Here I am, forty-nine years later. Two years after I left my home and husband I’m no longer Mrs. Anybody, just me, and my new smile. It’s exhilarating, genuine and hard won. I waded through puddles of tears and processed enough adrenaline to fuel a jet. I’ve also trembled to the touch of tenderness and rush of passion I’d have missed in this lifetime, if I’d stayed.
These days I wake with anticipation. Lay still and wonder what the future will bring, then remind myself to embrace the moment as I stretch in a tangle of soft sheets spritzed with the scent of lavender. It’s not a long moment, because it can’t compete with the toasty aroma of a steaming cup of coffee that awaits.

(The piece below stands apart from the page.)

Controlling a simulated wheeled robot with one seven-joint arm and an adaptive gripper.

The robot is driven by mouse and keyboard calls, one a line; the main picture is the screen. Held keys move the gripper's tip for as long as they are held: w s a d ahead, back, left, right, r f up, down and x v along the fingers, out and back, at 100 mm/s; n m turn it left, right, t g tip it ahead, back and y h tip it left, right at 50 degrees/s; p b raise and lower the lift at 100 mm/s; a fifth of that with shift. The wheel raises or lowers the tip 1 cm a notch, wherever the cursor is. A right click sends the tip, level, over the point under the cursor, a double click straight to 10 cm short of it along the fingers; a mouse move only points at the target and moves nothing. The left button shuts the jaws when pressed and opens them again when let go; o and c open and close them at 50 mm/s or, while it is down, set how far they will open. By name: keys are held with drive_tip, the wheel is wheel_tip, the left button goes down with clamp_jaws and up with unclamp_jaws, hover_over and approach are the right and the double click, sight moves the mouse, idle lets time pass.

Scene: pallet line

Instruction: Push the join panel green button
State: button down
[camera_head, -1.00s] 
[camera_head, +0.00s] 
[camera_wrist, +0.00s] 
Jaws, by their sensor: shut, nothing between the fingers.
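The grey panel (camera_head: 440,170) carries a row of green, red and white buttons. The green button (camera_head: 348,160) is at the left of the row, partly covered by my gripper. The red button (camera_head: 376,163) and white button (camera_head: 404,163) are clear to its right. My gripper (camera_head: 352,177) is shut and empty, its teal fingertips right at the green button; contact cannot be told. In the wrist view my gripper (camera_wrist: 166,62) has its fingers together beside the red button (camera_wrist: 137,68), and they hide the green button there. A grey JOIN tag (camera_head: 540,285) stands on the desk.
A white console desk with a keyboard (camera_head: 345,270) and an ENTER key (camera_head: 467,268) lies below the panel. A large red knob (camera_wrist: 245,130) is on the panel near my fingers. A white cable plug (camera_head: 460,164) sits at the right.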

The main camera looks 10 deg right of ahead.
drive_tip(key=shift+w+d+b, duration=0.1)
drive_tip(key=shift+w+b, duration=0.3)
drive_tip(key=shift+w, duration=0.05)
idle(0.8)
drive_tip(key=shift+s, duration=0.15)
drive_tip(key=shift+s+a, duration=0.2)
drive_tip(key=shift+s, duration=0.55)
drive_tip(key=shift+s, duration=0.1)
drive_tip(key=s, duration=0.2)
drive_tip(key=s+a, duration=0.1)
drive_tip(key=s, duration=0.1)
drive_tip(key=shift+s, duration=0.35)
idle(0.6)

I work hard, play at many paces, push myself to try new things, and risk untried adventures. My new life is a jumble of quirks, imperfections, incredible friends, a still growing family, new surroundings, joys, triumphs and I love the adventure of it all, even if it is a little dangerous once in a while.
I hope you find what comforts, awakens or helps you somehow within the pages of my book and the articles on this site. It will make the hours at the keyboard more than a catharsis. A true reward.